Yes, provided the Section can be switched after a block has been received for the new section.

Or the new file; a "start a new section" call would also be useful when rotating files.

I.e. dumpcap wants to rotate files on a 5 minute boundary. It receives an EPB with a timestamp in the new period from the capture API, so closes the existing Section/file with the write API, opens a new file/Section/IDBs, then writes the current EPB into the new file/Section.

That's a bit more complicated, as "[the program writing a file, which isn't necessarily dumpcap] receives an EPB with a timestamp in the new period from the capture API" means that program's callback for a new block has already been called.

Perhaps having libpcap trigger a file/section break before each block would be the right answer here.

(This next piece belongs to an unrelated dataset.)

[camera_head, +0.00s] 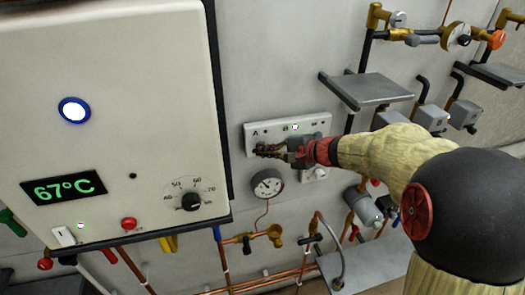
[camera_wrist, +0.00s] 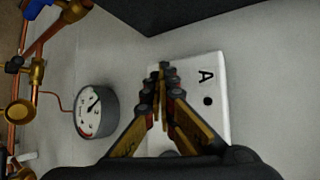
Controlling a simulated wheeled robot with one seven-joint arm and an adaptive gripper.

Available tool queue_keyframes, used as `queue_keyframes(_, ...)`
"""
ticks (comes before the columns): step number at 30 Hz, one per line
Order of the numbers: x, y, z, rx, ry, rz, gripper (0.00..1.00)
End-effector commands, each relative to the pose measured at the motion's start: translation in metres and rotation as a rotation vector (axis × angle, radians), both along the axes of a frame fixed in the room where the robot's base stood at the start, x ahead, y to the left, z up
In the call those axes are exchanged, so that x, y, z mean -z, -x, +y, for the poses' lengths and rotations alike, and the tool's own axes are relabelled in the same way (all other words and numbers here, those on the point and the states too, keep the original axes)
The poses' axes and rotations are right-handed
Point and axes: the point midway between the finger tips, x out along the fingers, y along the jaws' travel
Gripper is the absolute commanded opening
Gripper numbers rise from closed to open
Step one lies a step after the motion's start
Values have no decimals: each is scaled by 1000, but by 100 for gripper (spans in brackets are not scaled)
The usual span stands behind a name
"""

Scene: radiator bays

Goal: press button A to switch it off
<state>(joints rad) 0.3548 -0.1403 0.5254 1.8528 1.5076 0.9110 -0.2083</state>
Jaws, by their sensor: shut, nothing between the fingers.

I'd prefer not to have all rotation policies wired into libpcap itself, so perhaps having a separate "time to rotate/stop/whatever" callback, which can use any criterion it wants to rotate/stop, and hand the block to that callback before handing it to the "process this block" callback, would be the right answer.

[sfd]

a "Compression Block (experimental)". As far as I know, there are no implementations of that whatsoever.

Understood. It sounds like the experimental Compression Block would achieve what I suggested. Ideally someone would contribute an implementation. I think there may be more demand for this capability (compared to just compressing the entire file) if reading applications implemented multi-Section 'navigation' discussed previously.

[sfd]

Perhaps having libpcap trigger a file/section break before each block would be the right answer here. I'd prefer not to have all rotation policies wired into libpcap itself, so perhaps having a separate "time to rotate/stop/whatever" callback, which can use any criterion it wants to rotate/stop, and hand the block to that callback before handing it to the "process this block" callback, would be the right answer.

Agreed, implementing rotation policies in libpcap would not be ideal. Better to keep that logic in the application.

An additional 'rotation check' callback before every 'new block' callback seems redundant, provided the application could implement the rotation logic from the 'new block' callback?